FM: Yeah, I'll tell you, yeah because they likes it, they're just like me, and I don't think they're gonna change (talking about J. P. Hutto, Buddy Guy, Junior Wells, etc.). 

BF: Do you see any difference in Chicago blues and urban blues? 

FM: Yeah, because I'll tell you, see, I play jus' a straight thing, but they get so many different beats, sorta halfway into rock and halfway into blues. An', you see, it's not their own tune, now you take Elmore James—everybody plays blues in Chi-cago, they got his lick in there, they got his run. Now they change the words, an' they change .the beat, but that's still his sound, you see. An' you can't find now, you can't find a one, —'cause I been with him, an' I've traveled with him in Germany and I've traveled with him everywhere, on the busses, and they have tried it and they've tried to play it but they can't do it. 'Cause they don't know how the guitar's tuned. 

BF: With your new album on Capitol, and Columbia's releases of old blues material, do you see a coming traditional blues re-vival? 

FM: On my album "I Do Not Play No Rock'n'Roll," that cat that plays bass . . well that white boy, that's the first time lie ever saw me, and the first time I ever saw him, he's backin' me on that bass—and he's good. 'Cause he can play any kind of thing that you want to hear, and he knows exactly what beat to get, and what to play. 

BF: Did you know Bessie Smith, or did you ever hear her sing? 

FM: No, I heard her, but not in person. I ain't gonna tell no lies and say yeah, I know her—no I don' know her. 'Cause I was small when Bessie—See, Bessie was singin' with W. C. Handy an' them at that time you see, an' I wasn' nothin' but a little boy. But I can remember this, see, W. C. Handy had a home band, he had a few guitar players with him you unnerstand, that played with the band, and they used to run a train that they called "The Excursion," that was on the Fourth of July, that's for the white people, see, you'd have a picnic on the Fourth day of July where they'd get them bands, from Mem. phis, and they'd get that train to bring trainloads of people to Rossford, Tennessee—that's my home, and we'd slip down there stand around there and sit on the fence—you couldn't go over there. 

BF: How do you feel about people that have taken the blues and covered it with white artists and studio musicians?

FM: Well, some of them have been sold for a lot more money, but you take like last year, you take Johnny Winter, see Johnny has a good manager, and Johnny had stuff that some of the people, they'd really like it, you unnerstand. Well, he come in to a good pile of money. Well everybody at that festival, they didn' pay him much attention 'cause they didn' like what he did. Well hell, they was wrong. They were tellin' me, "You know who should have had that money?
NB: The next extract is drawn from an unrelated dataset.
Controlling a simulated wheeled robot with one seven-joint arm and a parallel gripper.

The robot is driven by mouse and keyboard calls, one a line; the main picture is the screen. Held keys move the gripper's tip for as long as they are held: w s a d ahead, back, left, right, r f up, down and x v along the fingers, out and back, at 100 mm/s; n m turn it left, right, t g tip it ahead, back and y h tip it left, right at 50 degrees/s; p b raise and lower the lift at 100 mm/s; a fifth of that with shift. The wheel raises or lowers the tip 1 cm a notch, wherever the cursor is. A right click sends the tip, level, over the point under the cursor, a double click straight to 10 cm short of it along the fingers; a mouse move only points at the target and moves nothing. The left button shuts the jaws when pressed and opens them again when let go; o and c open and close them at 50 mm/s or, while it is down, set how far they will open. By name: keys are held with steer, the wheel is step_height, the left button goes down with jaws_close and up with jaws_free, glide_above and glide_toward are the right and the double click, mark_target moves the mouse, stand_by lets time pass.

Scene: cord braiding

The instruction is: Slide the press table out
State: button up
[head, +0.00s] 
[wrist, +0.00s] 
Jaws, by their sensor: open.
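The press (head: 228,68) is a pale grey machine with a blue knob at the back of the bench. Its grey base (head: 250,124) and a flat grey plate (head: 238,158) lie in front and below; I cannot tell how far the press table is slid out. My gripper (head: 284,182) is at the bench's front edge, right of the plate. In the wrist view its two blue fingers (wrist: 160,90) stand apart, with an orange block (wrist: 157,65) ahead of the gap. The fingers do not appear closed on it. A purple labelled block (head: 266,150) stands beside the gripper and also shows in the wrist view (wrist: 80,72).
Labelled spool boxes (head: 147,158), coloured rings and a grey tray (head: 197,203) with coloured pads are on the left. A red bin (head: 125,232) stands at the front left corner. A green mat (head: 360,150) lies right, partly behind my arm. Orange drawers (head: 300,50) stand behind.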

Y'all, you an' Muddy an' them, Of s'posed to have it." No, I didn' neither. If we shoulda had it, we woulda got it through by our manager And if people—like he made that hit, that was his hit, not out one you see. But they couldn't see it that way, they wouldn't have much to do with him. Me and him, we went aroun' an' got drunk—damn 'em, he had that money in his pocket. 

BF: Who are your favorite blues artists, that is, who has most in-fluenced your sound? 
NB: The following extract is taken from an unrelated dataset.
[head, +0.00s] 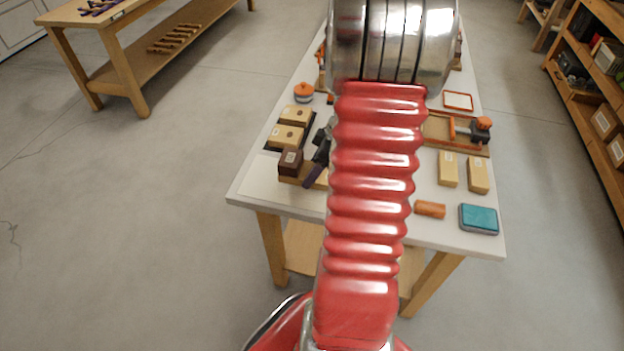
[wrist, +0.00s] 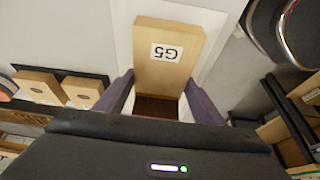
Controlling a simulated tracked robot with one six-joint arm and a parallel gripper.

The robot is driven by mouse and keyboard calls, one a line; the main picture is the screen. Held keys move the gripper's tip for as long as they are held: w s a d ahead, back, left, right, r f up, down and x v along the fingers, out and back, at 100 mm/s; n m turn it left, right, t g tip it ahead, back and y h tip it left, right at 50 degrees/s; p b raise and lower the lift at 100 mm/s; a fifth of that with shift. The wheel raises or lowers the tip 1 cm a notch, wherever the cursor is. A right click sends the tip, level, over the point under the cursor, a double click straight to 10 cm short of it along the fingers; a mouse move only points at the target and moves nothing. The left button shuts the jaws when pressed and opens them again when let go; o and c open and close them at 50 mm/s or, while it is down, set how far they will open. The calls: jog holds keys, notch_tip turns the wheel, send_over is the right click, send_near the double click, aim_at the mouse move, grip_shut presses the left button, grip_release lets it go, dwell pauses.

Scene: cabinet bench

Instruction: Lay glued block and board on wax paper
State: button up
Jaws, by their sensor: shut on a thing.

FM: I like BB, I like Lightnin', I like the 'Wolf, I like all of them, really. 

BF: It must be nice to play a club where you`know that your audience really knows the blues. 

FM: Yeah! You know one thing? Ever since I've been here, they listenin', but a lot of time, you got to talk to people, and get them to unnerstan' what you doin'. Now I have been that-a-way, see, I'd get good applause, but they just didn't unnerstan' what the blues was all about until I stopped and talked to them. Tell that the words mean this, and to listen at the words and listen at the guitar, and every word that I said. Then I'd play one or two more pieces, you could tell the difference, they'd start gettin' with the music, 'cause they'd be gettin' to unnerstan' what you doin'. Now you hear me sing, that guitar will say every word I sing, see I learned how to play like that. I can't play a guitar without singin' to it. That's just my way you unnerstan', you see. I don't out-play nobody, and I don't try to out-play No-body, 'cause that's nothin' but shit, you sec. When you ask somebody to play with you, and run off and leave them, that just makes them feel bad. I wan' to ask you a question, do you think a white per-son can play the blues as well as a colored person? 

BF: No way. 

FM: You wrong, see, I had this person ask me in Seattle, he said Muddy said that a white person couldn't play the blues like a colored person, but if he can't play the blues like a colored person, what do you want with that harp player with him? That's all he's playin' is the blues, and he got him back there playin' with him. I'm going to tell you this, see, I've done traveled as much as Muddy, and I saw these two brothers, and Muddy or no damn body could have beat them playin' the blues to save your life. I don't give a damn where you come from. See, know music man, and there were two guitar players, and this other boy played this here thing that you lay across your lap. . . . 

BF: A dobro. 

FM: Yeah, boy, that son-of-a-gun would bust your heart with that there thing, those boys behind him with that guitar. Boy if you think they couldn't play the blues—boy, you wrong! tell you and Muddy both that. 

BF: At least I know I'm in good company when I'm wrong.